Dans cette confusion générale qui régnait en Algérie et en France, Messali Hadj était, le 8 Mai 1945, en résidence surveillée à Brazzaville (Congo). Des militants du PPA ont organisé le 1er Mai et le 8 Mai 1945 des manifestations pour demander la libération de Messali. Il faut rappeler que Messali revendiquait, dans son programme, l’indépendance de l’Algérie. C’est pourquoi les manifestations du PPA ne pouvaient pas être tolérées par les colons les plus extrémistes qui avaient organisé le putsch pour se séparer de l’Etat français. Le prétexte fut tout trouvé et Achiary, l’un des chefs de l’opération Torch, se chargea de « rétablir » l’ordre dans l’Algérie « française ». Ce criminel prit soin de s’éloigner d’Alger pour agir loin des regards et éviter les témoignages pour s’en aller organiser son génocide dans l’Est algérien.
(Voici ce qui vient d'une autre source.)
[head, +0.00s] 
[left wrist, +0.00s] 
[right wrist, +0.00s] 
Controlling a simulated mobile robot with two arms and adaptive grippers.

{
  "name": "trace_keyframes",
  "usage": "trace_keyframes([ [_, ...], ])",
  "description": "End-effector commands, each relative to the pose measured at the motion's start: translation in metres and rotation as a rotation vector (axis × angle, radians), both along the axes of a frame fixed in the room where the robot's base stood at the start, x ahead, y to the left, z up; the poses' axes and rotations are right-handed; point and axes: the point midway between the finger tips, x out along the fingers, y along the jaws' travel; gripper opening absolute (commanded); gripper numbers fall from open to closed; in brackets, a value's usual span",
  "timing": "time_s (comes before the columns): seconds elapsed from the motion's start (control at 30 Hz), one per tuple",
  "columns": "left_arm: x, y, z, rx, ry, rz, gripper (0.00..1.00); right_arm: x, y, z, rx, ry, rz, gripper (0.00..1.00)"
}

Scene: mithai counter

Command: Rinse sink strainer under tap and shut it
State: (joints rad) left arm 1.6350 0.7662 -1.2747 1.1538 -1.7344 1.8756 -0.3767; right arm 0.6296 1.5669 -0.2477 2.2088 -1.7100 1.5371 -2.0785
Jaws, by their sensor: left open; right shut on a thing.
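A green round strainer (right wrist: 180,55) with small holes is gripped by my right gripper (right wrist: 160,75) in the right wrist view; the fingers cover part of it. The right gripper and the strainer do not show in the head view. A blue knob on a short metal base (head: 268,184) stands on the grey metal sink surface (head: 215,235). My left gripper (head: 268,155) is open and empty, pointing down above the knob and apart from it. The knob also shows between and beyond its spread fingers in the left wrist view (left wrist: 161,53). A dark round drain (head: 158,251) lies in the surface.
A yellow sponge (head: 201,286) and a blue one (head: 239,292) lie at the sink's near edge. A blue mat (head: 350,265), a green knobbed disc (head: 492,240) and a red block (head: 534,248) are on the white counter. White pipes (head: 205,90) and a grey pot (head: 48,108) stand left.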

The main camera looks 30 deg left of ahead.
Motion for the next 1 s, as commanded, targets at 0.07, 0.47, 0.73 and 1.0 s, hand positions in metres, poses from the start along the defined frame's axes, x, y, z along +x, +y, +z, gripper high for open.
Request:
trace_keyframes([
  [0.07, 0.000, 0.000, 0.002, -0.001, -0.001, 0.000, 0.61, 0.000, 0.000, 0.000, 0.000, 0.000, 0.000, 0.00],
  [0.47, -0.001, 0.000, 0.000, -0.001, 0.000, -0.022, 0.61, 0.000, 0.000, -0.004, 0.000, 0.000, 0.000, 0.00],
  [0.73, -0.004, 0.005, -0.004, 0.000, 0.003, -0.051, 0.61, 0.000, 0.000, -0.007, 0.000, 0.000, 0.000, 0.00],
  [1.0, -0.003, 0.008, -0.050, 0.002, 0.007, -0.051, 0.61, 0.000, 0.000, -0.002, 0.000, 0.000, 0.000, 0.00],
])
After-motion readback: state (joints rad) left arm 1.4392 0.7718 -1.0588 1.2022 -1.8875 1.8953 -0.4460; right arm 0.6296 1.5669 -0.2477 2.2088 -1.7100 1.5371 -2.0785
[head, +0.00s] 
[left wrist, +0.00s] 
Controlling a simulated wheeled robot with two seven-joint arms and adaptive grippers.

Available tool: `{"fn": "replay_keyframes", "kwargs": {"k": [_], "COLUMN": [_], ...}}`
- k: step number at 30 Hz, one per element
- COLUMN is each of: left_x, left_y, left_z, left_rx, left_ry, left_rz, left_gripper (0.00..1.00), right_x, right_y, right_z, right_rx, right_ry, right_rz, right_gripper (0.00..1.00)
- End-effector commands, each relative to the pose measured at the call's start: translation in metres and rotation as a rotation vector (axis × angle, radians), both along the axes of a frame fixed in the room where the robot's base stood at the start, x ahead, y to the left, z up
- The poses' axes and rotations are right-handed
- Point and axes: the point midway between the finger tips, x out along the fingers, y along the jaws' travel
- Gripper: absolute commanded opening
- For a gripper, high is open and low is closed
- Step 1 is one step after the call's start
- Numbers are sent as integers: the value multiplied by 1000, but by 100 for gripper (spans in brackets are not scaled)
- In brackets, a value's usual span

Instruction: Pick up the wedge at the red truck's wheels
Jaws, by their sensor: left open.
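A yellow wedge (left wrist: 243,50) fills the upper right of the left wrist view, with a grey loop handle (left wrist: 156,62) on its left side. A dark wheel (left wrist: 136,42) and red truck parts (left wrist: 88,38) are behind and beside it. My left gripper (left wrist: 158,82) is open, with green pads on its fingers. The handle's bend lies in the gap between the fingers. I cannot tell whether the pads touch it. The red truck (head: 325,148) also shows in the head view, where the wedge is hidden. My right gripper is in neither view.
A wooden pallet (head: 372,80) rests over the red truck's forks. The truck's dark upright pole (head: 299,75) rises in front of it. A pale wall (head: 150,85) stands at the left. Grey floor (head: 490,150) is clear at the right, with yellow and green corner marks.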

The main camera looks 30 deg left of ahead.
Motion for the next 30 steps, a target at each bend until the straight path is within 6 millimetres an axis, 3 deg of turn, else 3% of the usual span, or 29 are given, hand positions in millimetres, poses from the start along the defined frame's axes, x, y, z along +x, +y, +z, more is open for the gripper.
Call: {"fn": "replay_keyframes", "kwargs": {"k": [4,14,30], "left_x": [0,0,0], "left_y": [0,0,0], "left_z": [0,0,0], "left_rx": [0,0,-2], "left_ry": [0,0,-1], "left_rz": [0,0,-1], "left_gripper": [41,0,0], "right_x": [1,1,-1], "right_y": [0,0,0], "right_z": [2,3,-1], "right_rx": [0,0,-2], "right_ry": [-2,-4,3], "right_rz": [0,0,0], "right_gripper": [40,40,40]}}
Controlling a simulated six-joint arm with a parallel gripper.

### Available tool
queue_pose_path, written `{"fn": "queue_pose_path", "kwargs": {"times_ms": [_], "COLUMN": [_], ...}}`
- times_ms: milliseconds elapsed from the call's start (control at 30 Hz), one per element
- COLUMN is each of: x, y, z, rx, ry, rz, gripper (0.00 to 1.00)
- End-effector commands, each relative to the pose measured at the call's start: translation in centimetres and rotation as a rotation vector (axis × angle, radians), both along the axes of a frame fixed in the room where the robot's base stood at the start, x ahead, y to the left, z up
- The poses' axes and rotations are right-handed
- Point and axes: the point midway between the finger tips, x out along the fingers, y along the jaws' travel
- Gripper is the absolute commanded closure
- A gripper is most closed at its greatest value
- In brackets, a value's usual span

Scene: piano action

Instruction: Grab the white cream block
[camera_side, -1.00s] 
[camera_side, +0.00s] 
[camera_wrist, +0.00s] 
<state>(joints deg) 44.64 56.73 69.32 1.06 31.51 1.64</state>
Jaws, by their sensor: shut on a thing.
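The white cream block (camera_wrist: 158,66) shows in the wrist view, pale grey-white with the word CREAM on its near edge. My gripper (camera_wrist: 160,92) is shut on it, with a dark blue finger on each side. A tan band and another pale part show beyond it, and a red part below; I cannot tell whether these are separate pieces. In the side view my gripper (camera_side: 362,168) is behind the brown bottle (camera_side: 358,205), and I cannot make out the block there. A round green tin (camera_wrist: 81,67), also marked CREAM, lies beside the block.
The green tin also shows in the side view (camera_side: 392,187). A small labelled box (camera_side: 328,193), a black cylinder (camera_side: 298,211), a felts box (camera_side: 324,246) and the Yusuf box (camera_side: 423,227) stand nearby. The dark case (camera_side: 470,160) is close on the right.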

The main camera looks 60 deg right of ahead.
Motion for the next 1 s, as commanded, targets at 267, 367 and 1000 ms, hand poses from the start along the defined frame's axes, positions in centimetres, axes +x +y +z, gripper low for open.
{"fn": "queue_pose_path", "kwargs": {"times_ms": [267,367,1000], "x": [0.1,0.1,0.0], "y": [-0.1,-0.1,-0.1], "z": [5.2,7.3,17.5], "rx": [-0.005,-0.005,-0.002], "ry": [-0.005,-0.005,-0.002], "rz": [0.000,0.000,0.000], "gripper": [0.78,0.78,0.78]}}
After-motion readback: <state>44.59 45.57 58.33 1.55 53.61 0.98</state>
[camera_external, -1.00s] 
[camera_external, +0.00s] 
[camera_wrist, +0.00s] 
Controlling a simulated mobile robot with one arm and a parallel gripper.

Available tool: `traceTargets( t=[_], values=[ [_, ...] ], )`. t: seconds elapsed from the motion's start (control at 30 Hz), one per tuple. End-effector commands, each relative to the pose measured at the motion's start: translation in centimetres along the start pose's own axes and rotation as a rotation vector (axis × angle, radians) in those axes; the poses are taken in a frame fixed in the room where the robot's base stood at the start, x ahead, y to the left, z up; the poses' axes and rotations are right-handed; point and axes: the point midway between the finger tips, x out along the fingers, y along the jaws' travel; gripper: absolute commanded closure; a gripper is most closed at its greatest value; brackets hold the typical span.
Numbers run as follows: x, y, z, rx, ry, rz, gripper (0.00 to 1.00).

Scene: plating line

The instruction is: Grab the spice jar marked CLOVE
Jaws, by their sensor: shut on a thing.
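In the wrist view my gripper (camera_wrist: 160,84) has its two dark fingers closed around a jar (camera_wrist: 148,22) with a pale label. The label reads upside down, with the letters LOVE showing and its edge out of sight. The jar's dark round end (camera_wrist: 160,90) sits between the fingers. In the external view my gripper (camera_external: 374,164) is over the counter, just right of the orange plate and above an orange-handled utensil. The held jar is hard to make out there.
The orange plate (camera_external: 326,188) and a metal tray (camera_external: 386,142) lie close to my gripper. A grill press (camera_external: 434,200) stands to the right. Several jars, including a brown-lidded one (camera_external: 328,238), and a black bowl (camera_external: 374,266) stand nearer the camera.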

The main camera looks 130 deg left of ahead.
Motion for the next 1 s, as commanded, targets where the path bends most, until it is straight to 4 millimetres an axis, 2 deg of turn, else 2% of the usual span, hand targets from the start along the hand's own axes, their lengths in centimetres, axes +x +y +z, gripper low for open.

On sait aujourd’hui que ce trio de comploteurs ne faisait pas confiance au général De Gaulle sur le sort à réserver au territoire algérien. D’où l’idée de lui forcer la main et le mettre devant le fait accompli lorsque, fier de lui, le général Raymond Duval à qui avait été confiée la mission de « maintien de l’ordre » par le trio d’assassins, déclara à l’adresse des pieds-noirs : « Je vous ai donné la paix pour dix ans ! ».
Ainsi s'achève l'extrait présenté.